At this early stage in its lifecycle, scale is precisely what the mobile payment industry is lacking. Simply put, there are too many solutions. From Kaching to Google Wallet to Visa (among others), market fragmentation is preventing mainstream adoption at both retailer and consumer level. And without scale at a retailer level, value for consumers is severely inhibited. Mobile payments can only succeed when they are as universal as cash and credit (at a minimum). Consumers won’t adopt payment method that is less convenient.
For their part, retailers have recognised the issue of scale. In particular, a band of mega American retailers recently formed MCX, an alliance that aims to pool resources to develop a retailer-friendly mobile payment solution. Yet unless retailers can move beyond traditional competitive rivalries, MCX is simply another fragmented solution in the market. Having invested funds into the MCX platform, will a company like Lowes allow Home Depot in to the party? Unlikely. And if they don’t, MCX isn’t the best solution for consumers.
Consumers crave simplicity. We have four main banks. We use Amex, Visa or Mastercard. And when mobile payments take off, we’ll want a handful of choices at most. Expecting consumers to use different solutions/applications for different retailers creates consumer inefficiency. It’s harder than cash or credit. It doesn’t scale. And to be honest, retailers have bigger problems to solve in reinventing retail, rather than attempting to reinvent the payment industry.

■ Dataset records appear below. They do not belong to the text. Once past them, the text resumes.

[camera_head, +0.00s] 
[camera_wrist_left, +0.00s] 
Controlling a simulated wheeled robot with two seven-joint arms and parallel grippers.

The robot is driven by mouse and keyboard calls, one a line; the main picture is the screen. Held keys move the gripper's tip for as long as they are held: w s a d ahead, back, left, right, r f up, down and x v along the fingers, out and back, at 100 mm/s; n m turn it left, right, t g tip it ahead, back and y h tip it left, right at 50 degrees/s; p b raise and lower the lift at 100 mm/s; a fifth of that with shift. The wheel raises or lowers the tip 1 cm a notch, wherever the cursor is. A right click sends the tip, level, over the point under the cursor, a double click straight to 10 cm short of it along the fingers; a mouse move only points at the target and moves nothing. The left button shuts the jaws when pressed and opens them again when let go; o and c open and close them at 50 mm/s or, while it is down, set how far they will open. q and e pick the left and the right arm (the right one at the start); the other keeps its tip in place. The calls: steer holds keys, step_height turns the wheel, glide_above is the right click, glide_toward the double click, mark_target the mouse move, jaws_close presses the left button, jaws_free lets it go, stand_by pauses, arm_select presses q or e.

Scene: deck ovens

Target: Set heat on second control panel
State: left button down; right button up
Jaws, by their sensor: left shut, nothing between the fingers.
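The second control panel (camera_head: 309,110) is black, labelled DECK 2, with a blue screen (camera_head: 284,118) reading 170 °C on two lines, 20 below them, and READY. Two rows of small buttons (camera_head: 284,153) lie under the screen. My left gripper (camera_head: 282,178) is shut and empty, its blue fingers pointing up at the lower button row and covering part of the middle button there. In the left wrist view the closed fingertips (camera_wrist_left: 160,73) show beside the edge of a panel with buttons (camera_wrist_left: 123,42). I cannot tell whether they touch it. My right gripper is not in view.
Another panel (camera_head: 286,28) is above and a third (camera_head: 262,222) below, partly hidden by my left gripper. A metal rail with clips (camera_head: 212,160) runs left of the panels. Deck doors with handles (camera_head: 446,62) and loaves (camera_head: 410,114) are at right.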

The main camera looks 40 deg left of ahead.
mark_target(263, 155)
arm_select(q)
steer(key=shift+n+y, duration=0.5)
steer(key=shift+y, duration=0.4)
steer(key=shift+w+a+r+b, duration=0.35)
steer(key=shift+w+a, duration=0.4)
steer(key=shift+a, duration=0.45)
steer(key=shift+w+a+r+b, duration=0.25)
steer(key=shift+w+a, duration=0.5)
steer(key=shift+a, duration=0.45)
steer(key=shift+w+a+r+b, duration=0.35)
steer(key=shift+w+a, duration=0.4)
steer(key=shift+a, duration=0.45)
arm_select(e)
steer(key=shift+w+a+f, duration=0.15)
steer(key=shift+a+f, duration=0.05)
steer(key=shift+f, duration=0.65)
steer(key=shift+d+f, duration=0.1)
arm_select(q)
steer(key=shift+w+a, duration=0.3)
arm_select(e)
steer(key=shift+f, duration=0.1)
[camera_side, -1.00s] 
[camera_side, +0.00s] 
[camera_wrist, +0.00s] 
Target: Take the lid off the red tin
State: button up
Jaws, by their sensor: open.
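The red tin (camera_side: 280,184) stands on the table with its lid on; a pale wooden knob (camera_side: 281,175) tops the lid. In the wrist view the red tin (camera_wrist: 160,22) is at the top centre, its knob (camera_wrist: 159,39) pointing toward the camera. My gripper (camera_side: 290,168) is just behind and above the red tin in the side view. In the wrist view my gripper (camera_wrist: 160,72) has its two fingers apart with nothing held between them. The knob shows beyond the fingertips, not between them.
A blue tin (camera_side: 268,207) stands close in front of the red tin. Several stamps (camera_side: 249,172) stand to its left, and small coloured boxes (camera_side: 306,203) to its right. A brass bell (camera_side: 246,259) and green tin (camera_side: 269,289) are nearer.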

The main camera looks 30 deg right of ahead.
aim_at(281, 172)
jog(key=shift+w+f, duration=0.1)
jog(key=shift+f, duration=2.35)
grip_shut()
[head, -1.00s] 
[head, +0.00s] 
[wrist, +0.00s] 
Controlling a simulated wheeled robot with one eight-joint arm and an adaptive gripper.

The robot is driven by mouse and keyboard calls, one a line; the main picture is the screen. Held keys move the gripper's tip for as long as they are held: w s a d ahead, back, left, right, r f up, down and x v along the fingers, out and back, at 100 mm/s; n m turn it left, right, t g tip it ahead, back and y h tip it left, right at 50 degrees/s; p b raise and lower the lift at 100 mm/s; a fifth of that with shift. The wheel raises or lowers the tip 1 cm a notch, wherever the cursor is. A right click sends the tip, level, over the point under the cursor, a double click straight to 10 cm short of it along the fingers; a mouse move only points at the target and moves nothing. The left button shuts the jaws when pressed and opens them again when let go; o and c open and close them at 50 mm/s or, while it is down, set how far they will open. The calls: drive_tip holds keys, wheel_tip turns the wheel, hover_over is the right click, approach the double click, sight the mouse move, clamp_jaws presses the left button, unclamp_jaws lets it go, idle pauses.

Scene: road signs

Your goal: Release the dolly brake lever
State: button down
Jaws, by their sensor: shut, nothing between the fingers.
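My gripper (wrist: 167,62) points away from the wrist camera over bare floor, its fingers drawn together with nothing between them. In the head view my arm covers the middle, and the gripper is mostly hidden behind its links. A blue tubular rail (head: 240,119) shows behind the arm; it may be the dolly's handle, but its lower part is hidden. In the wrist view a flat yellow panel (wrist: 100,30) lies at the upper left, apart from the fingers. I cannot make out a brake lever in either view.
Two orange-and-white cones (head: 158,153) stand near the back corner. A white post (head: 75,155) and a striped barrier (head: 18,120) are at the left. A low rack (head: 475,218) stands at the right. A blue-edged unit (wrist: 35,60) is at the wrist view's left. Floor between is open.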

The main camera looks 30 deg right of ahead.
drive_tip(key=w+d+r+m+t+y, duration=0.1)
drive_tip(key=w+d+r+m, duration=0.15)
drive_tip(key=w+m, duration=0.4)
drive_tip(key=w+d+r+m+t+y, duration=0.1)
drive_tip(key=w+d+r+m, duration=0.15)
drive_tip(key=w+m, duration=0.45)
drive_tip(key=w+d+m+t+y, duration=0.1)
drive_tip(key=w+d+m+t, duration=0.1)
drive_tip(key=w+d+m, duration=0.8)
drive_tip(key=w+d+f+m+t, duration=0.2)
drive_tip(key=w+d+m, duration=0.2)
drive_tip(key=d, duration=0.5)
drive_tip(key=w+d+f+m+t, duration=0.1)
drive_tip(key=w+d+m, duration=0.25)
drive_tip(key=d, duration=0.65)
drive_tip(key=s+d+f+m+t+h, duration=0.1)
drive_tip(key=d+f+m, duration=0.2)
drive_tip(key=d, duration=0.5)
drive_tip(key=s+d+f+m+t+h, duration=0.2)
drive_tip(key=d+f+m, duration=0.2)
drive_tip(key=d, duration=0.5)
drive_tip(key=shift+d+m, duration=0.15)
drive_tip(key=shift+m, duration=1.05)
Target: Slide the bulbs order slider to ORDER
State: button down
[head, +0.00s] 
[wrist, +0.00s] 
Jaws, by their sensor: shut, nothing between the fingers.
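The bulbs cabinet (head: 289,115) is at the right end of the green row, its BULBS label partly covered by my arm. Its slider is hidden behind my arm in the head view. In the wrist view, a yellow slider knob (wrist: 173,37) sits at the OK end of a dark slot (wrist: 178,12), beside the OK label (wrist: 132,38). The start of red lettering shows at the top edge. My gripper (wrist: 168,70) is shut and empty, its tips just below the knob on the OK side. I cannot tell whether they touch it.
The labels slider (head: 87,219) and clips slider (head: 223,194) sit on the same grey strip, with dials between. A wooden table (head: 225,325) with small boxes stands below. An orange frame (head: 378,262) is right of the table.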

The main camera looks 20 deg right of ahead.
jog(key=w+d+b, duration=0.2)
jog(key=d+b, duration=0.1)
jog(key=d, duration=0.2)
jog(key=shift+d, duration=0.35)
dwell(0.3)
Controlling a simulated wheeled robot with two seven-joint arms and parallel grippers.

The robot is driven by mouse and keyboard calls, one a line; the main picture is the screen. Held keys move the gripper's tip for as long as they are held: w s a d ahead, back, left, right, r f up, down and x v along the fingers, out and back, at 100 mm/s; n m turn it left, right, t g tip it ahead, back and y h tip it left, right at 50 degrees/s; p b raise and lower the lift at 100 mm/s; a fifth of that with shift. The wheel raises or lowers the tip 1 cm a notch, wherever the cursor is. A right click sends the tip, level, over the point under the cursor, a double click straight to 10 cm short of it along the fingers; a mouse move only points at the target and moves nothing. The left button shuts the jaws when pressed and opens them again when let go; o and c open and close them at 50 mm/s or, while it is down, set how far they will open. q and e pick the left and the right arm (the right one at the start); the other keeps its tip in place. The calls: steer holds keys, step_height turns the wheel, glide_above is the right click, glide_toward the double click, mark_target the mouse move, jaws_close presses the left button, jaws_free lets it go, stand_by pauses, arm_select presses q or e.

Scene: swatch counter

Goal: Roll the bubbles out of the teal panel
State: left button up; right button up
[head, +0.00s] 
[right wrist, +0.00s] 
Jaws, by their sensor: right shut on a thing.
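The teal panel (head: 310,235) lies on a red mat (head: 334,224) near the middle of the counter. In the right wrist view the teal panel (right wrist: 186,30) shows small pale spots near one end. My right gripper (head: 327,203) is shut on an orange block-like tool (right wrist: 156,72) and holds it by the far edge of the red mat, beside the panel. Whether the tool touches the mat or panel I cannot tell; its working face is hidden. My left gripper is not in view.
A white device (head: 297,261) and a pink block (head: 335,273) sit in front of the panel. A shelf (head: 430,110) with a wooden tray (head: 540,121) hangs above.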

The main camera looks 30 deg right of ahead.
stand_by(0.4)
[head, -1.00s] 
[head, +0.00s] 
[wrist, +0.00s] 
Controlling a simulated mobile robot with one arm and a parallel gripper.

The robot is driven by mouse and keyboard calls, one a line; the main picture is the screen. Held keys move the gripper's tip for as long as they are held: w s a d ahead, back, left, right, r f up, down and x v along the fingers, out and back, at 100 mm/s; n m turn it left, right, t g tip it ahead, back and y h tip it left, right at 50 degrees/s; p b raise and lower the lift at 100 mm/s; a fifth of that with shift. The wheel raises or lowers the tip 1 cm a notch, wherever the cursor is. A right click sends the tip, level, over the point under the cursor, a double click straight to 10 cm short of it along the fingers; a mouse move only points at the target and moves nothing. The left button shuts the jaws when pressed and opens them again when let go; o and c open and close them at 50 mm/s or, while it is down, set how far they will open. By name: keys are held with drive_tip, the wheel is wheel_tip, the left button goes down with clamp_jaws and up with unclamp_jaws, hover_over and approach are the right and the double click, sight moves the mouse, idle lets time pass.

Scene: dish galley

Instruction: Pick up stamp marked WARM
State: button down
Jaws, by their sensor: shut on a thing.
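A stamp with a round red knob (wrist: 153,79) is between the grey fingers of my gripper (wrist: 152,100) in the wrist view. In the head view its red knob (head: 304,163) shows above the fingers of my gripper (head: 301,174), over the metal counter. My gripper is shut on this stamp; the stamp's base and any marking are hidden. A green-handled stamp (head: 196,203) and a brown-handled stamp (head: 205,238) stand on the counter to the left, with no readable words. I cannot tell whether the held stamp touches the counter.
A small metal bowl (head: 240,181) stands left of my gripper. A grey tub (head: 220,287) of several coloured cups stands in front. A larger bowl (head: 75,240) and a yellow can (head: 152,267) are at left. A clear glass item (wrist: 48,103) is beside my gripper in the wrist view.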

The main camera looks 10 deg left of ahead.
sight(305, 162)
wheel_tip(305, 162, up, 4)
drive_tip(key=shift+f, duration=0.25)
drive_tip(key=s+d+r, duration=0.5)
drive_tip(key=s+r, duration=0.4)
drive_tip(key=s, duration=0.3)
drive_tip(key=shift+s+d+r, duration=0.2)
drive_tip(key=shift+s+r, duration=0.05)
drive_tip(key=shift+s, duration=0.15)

It is the solution that meets consumer needs AND retailer needs than will ultimately win the mobile payments battle. For now, retailers and financial institutes are primarily looking to protect their territory with closed solutions. Which is why solutions are fragmented and adoption remains low.
Universal accessibility is the key. And an open solution is most likely to achieve that. Which is why the winning solution will be open.
Why the future of mobile payments is closed: ‘Cutting out the middleman’.
By Athan Didaskalou
We use our mobile phones for just about everything – search, entertainment, shopping and more. However, the state of mobile payments across the globe can be described as a schmozzle. Why you may ask?
Simply, it’s due to a mix of legacy systems, regulations, and slow hardware uptake that has led to niche but fragmented solutions, none of which has reached mass adoption.
Mass adoption is arguably the biggest problem, and I believe that out of five possible groups that have the potential to successfully drive mobile payment uptake (banks and credit card companies; telcos; governments; technology companies like Apple and Google; and merchants), only one can do it best.
Merchants
Without boring you with an analysis of how each body can contribute to mass adoption of mobile payments from customers to merchants, I believe it boils down to one simple thing: a transaction only requires a customer and a merchant. No banks, no credit card companies, no carriers, no regulators, no start-ups: no middlemen. Just merchants.
Mobile payments are the next step for customers and merchants to create a cashless society via technology. And if there’s one thing technology has done well in the last 20 years, it’s cut out the middleman.
We’re living in a world turning to simplification and reductionism because technology and software have allowed us to alleviate reliance on additional parties and do the things we never knew how to, autonomously. Large merchants see the opportunity in taking ownership of their customers and forgoing the third-party reliance of yesteryear.
Welcome to the era of closed-loop payments where merchants are simplifying the purchase user experience by offering their own system every time you transact with them, all without involving third-party financial institution intermediaries – the ultimate user experience.
The best part? You can leave the DeLorean in the garage, the future is already upon us. US-based MCX is a mobile payments platform team-up of some of the biggest retailers in the world who are developing a closed-loop merchant system because they realised that the only way to beat the middlemen is to band together in a closed platform. Your Apple ID for all those apps you download? Yep, closed loop. The convenience you get from Amazon 1-click purchases? Correct, that’s closed too. Ever buy a coffee from Starbucks with a gift card? Think of that. But on your phone. It’s closed, and it’s making them millions.
So why are these forward-thinking U.S. merchants throwing time and money into cutting out the middlemen and taking ownership of the payments process? They are the first of many because of the shift in retail forces. As Porter would tell you, business and people work in moving forces, and there are three main forces contributing to the shift towards closed-loop systems in mobile payment ownership from retailers:
1. Internal forces to minimise costs. There’s strong motivation by merchants to find lower-cost incentives to process payments, and anything that makes the margin fatter in a global retail market is a plus.
2. Competitive forces for information. The world runs on the value of data. A closed loop system means merchants have single ownership of customer data and experience; no dilution with third party entities.
3. Social forces for incentives. In exchange for loyalty, people want incentives from their merchants. A closed loop system ensures control and focus, with larger margins contributing to better rewards and subsidies.
These three forces are contributing to the push for merchants to stop relying on third parties and start laying the foundations of owning the entire experience.
The most innovative companies have already shifted to cut out the middlemen. The future of mobile payments is one of closed-loop systems because it’s the only system that benefits the two parties that matter the most: merchants and customers. Closed loop systems: customer experience focused, bottom line driven.
In summing up, closed loop platforms have the necessary incentive of driving better financial returns; whilst open source means that merchants can focus on what they do best: retailing.
James Duthie is a senior strategist at DT and Athan Didaskalou is a strategist at DT.